NBA Playoffs 2011: The Dallas Mavericks Are No Match for the LA Lakers

Tim LewisContributor IMay 2, 2011

NEW ORLEANS, LA - APRIL 28:  Kobe Bryant #24 of the Los Angeles Lakers reacts during play against the New Orleans Hornets in Game Six of the Western Conference Quarterfinals in the 2011 NBA Playoffs on April 28, 2011 at New Orleans Arena in New Orleans, Louisiana.  NOTE TO USER: User expressly acknowledges and agrees that, by downloading and or using this photograph, User is consenting to the terms and conditions of the Getty Images License Agreement.  (Photo by Ronald Martinez/Getty Images)
Ronald Martinez/Getty Images

Albeit one round too early, the Dallas Mavericks finally got their wish—a date with the Los Angeles Lakers and an opportunity to put an end to their most recent era of dominance over the NBA.  

Mavericks owner Mark Cuban has made it no secret that every move he has made over the past couple seasons was made with the Lakers in mind.  In order to be the best, you have to beat the best, and now the Dallas Mavericks have an opportunity to send Phil Jackson off into the Montana sunset still in search of a coveted fourth Three-Peat.  

The Mavericks and the Lakers square off tonight for their first playoff matchup since Andrew Bynum was six months old and emotions for both clubs will undoubtedly run high, considering their recent history.

Five players were ejected in their most recent matchup on March 31, a 110-82 blowout victory for the Lakers.

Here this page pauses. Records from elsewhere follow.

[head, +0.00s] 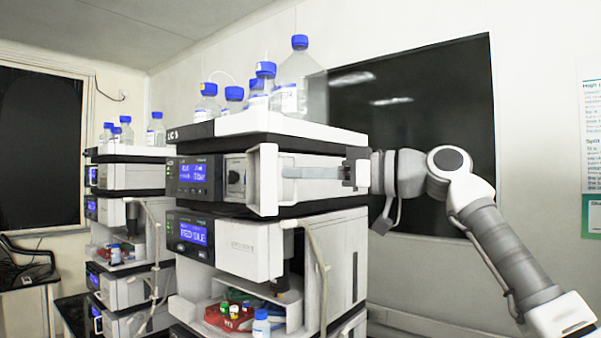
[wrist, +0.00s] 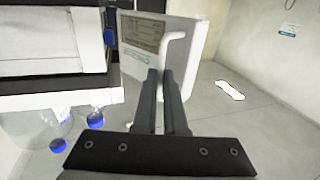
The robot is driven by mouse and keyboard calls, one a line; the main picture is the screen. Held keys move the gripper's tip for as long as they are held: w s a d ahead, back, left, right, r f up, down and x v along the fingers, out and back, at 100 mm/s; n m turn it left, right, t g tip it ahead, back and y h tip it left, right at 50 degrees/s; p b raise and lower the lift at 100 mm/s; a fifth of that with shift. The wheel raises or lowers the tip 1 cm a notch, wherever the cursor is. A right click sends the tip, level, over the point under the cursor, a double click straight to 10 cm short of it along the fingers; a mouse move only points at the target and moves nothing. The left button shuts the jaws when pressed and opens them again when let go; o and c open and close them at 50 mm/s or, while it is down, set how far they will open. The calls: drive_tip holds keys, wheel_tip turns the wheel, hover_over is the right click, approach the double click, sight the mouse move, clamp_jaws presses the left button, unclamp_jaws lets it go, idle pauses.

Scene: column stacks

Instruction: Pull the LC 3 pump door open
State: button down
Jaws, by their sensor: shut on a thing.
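The LC 3 pump (head: 235,176) is the upper module of the near stack, and its white door (head: 264,181) stands swung out from the front. The pump's inside shows left of the door.
Blue-capped bottles (head: 265,75) stand in the white tray (head: 285,125) on top of the stack. Below are another module (head: 245,247) and an open compartment with vials. A second stack (head: 125,210) stands at the left.

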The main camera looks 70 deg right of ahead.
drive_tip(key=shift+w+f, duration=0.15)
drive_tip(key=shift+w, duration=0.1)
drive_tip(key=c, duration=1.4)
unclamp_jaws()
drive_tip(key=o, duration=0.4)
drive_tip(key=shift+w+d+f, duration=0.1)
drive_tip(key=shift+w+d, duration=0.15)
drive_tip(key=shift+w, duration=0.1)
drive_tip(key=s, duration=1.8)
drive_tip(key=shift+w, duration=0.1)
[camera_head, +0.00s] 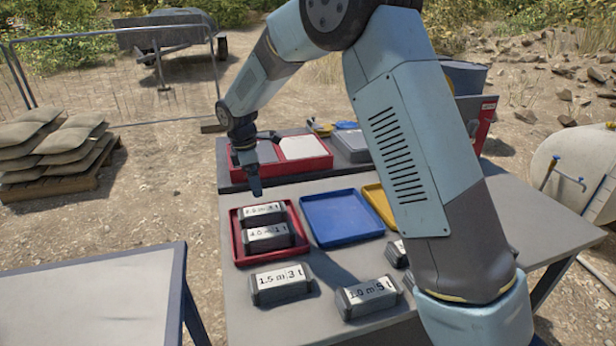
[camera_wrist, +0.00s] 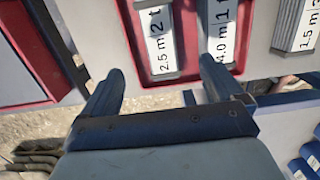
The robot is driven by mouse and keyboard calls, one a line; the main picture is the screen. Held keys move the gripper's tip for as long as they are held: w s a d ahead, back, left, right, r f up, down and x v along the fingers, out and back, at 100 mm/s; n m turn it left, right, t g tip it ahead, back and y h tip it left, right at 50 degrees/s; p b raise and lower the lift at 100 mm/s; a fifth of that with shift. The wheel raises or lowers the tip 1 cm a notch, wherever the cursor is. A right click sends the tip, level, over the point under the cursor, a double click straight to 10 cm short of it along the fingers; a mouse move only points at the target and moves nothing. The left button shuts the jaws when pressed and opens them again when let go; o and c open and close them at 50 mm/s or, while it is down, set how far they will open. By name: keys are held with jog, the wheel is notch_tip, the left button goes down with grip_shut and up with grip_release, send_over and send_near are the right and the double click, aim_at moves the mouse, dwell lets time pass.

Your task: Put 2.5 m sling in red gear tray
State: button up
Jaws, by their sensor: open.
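The 2.5 m sling is a dark grey block with a white label (camera_head: 262,211), lying in the rear part of the red gear tray (camera_head: 236,241). In the wrist view its label (camera_wrist: 157,40) reads "2.5 m 2 t". A similar 4.0 m 1 t block (camera_head: 267,237) lies in front of it in the same tray. My gripper (camera_head: 256,188) hangs above and just behind the tray's back edge. In the wrist view the gripper (camera_wrist: 160,70) is open and empty, its fingertips apart on either side of the 2.5 m block's line, with nothing between them.
A blue tray (camera_head: 342,218) and a yellow tray (camera_head: 380,203) sit empty to the right. Blocks marked 1.5 m (camera_head: 282,284) and 1.0 m (camera_head: 369,297) stand in front. A red divided bin (camera_head: 284,167) is behind. A second table (camera_head: 95,300) stands left.

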Thus far, both sides have remained civil through the media, but we can certainly expect all common courtesy to be replaced with some serious playoff intensity on the bright stage tonight inside the Staples Center.  All of Hollywood's finest will be in attendance to witness the premiere of the best show in Tinsel Town.

I've thought long and hard about this series, and every time I watch it play out in my mind, I come up with the same result...Lakers in five.  I saw something happen in Game 6 against the Hornets that I hadn't seen from this Lakers team since the 2010 playoffs; the light switch had finally flipped on.  

You could see it all the player's faces; they looked mean, they looked angry and they looked upset because someone was trying to take something away from them.  Something that belonged to them; something that they were not ready to give up.  Lakers fans have been waiting for nearly a year to see that look in their face, and finally, last Thursday night, that look had arrived.

I could fill this article up with all kinds of stats that will point to a Lakers victory in this series, but I'm not going to, because in the end, stats are essentially meaningless.  At this point in the NBA season, the only thing that matters is which team wants it more.  Which team has that burning desire from within that won't let them quit until the task at hand is finished.  

This Lakers team has been that team for the past two years and people were beginning to wonder if they were still that same team, if they still had that same burning desire.  And finally, they showed the world they still do, they are still that same team, and now you can hear it in their voices when they speak that nothing else in the world matters to them until their mission is complete.  

So when I say in the title of this article that the Mavericks are no match for the Lakers, this is why.

The Mavericks essentially have just as much talent, just as much size and just as much depth as the Lakers do.  But they don't know how to get past this point, they don't know what it takes because they haven't felt it before, they haven't felt what it's like to get this close, and what it takes to overcome the adversity every team has to face in order to win a title.

The Lakers meanwhile, are seeking their fourth consecutive trip to the NBA Finals.  The NBA hasn't seen a team like this since Larry Bird's Celtics went to the Finals four straight times from 1983-1987, winning two and losing two.  If this Lakers team raises the Larry O'Brien trophy again in June, they will go down as the better team historically.  Kobe Bryant will surpass everyone in the world not named Michael Jordan and Phil Jackson will head off into the Montana sunset once and for all, as the greatest coach in the history of professional sports.

I know this article is different from every article I have ever written in the past that are always based on statistics.  But after thinking long and hard about this series and the drama that's about to unfold, it finally hit me.  

It's not about the stats anymore, it's simply about a group of guys who are led by a player that wants to win so bad it burns inside and it pains him to lose. All he cares about is winning, and nothing else matters.  He doesn't care about home court advantage, he doesn't care about a sprained ankle, he doesn't care about his age, he only cares about one thing and one thing only—winning.